Dataset items:
_ _ _

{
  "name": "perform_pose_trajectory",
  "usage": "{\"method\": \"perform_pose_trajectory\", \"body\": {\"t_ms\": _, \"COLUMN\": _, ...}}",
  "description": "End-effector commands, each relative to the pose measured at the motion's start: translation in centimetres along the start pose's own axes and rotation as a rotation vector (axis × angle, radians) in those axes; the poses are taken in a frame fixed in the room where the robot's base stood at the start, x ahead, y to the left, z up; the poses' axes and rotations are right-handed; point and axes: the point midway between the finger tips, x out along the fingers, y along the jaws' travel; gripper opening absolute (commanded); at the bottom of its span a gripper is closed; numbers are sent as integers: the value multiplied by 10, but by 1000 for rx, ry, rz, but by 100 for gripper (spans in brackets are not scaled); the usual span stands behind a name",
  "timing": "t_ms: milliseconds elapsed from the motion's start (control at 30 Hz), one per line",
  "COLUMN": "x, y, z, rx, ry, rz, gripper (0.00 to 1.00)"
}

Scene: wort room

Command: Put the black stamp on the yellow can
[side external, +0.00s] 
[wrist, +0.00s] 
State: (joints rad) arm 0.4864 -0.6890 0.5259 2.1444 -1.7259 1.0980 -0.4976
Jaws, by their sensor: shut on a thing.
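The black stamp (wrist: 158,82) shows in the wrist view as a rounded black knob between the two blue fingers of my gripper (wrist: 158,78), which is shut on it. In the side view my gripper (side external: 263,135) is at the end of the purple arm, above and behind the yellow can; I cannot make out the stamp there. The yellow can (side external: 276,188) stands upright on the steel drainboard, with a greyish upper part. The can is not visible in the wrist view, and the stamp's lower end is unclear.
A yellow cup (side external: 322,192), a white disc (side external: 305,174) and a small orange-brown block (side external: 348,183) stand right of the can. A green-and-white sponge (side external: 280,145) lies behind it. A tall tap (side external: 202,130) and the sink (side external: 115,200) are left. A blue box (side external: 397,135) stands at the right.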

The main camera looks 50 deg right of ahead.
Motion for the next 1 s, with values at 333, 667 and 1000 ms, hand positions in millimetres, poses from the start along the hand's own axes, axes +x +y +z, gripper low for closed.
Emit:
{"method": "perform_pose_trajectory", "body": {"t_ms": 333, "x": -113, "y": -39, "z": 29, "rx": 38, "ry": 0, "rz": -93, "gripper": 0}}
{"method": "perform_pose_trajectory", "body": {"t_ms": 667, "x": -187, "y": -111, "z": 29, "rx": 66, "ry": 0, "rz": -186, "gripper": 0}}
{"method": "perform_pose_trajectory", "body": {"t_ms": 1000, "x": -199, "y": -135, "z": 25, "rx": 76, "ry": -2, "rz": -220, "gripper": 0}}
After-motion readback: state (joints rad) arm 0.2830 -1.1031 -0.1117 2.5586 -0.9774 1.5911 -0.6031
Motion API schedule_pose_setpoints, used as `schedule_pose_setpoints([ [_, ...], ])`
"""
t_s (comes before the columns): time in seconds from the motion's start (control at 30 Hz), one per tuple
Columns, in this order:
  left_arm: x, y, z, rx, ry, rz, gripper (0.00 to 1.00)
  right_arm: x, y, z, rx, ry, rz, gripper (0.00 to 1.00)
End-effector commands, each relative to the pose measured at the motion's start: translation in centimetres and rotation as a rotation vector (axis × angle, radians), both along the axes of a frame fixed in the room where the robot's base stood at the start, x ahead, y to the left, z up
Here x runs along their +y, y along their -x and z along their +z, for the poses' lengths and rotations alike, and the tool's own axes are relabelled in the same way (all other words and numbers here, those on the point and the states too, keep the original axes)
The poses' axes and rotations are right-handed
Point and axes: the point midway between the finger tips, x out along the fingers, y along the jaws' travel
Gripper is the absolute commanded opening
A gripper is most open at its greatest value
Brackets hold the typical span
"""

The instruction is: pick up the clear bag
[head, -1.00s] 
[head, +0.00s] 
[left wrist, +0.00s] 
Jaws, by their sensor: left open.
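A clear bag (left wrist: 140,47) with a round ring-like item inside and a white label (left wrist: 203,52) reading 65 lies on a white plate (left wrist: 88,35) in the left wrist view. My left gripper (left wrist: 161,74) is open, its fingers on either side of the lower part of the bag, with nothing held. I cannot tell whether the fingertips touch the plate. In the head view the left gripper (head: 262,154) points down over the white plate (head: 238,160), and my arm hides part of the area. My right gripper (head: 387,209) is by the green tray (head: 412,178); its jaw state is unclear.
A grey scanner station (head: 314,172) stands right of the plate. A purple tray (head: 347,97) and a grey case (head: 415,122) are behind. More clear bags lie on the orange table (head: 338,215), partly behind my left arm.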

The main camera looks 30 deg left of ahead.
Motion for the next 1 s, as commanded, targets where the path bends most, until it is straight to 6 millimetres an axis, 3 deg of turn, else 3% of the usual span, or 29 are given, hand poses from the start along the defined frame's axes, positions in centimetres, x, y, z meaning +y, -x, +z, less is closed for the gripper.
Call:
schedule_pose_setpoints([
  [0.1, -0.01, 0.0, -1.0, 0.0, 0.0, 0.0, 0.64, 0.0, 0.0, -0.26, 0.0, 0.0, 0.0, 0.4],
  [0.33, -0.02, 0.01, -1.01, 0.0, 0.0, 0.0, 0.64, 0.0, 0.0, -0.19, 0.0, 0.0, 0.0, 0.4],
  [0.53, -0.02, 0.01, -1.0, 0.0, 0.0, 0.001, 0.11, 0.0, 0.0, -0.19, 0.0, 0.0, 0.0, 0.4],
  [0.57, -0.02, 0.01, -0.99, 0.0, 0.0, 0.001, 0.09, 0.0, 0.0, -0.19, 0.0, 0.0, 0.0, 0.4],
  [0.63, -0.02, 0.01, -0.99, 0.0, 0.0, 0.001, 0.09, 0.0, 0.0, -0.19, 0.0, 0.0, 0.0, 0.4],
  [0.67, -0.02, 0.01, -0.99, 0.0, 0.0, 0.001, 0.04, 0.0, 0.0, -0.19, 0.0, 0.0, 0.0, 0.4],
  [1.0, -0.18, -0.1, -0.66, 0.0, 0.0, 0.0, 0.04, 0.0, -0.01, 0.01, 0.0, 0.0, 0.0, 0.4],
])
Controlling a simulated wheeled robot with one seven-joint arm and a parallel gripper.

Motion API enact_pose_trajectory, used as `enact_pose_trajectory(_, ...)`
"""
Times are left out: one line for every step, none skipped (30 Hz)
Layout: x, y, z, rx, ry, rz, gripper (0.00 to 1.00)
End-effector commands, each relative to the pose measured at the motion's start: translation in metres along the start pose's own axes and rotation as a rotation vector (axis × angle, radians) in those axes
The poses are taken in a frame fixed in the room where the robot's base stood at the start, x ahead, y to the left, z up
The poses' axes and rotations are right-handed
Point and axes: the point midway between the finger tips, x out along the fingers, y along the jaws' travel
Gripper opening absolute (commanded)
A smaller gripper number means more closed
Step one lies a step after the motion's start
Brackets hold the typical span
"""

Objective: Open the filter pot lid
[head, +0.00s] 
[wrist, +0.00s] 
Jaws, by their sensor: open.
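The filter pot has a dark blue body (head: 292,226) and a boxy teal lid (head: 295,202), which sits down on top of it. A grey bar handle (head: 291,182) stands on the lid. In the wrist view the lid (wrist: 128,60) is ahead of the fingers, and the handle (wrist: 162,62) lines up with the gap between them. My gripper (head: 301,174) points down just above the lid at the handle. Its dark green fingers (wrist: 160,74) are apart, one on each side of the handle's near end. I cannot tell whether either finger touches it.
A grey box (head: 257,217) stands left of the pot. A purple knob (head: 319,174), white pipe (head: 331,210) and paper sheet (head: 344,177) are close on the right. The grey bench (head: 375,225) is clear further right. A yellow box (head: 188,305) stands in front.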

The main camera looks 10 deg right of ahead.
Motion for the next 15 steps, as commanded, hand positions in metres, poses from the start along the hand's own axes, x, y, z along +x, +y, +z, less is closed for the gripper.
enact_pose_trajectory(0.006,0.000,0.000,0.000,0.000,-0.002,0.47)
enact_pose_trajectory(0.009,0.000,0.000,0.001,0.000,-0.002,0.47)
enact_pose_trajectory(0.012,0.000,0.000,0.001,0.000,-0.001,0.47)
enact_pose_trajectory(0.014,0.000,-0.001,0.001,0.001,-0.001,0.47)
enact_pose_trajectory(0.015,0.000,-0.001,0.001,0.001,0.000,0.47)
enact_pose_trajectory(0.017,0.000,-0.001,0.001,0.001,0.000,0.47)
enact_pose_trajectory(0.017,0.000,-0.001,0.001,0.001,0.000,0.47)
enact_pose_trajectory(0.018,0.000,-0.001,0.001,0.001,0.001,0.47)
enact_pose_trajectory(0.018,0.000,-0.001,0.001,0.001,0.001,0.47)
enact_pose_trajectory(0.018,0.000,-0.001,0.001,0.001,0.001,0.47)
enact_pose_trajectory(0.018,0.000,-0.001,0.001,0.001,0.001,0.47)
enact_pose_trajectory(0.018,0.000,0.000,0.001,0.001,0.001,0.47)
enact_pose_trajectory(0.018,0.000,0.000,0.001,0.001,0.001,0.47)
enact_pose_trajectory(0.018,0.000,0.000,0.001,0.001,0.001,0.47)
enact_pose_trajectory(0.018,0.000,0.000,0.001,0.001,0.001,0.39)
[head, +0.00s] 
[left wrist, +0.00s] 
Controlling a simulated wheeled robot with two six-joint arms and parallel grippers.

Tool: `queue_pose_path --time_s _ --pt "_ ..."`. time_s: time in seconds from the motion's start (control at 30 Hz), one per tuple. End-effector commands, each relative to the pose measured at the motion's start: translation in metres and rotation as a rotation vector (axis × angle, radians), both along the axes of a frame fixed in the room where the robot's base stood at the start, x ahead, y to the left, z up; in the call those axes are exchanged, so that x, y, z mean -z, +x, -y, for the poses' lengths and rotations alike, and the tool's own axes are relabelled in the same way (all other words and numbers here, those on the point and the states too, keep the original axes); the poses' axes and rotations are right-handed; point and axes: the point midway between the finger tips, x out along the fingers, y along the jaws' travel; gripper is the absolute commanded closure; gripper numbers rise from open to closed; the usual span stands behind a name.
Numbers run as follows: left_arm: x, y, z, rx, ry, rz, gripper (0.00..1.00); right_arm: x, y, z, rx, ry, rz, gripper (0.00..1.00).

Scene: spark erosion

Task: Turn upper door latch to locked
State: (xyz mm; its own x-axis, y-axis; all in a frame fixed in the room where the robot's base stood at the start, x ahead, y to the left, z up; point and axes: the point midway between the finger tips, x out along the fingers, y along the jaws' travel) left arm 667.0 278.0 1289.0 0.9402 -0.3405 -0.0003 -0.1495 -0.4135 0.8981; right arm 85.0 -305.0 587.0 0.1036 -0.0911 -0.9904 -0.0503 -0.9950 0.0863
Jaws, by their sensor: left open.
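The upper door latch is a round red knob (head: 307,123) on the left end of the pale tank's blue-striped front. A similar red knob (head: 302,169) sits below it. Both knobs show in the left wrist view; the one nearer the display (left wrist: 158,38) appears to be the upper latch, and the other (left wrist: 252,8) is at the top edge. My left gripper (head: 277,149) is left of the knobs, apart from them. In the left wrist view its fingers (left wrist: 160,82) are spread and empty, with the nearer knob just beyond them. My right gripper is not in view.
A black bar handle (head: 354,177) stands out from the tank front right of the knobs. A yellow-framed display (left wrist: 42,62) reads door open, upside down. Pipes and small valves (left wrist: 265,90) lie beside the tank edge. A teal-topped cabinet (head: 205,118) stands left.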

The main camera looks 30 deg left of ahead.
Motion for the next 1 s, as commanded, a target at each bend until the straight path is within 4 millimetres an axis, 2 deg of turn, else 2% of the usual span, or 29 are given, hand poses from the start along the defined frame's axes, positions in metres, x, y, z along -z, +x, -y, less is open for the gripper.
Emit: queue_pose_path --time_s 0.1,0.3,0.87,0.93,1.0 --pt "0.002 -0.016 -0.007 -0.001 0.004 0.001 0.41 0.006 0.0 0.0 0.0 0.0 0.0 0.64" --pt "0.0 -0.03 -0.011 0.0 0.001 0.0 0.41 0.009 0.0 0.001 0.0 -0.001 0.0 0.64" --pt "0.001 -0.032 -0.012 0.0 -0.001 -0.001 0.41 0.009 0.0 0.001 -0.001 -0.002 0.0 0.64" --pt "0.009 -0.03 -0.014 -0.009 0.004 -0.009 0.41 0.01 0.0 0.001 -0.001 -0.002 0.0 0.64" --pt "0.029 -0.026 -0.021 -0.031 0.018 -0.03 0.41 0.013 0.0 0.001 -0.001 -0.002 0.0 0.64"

_ _ _

EXERCISE TASK. Work through the listing above and report how many lines include the string "Controlling", with no other text.

SOLUTION FOR THIS PROBLEM. 2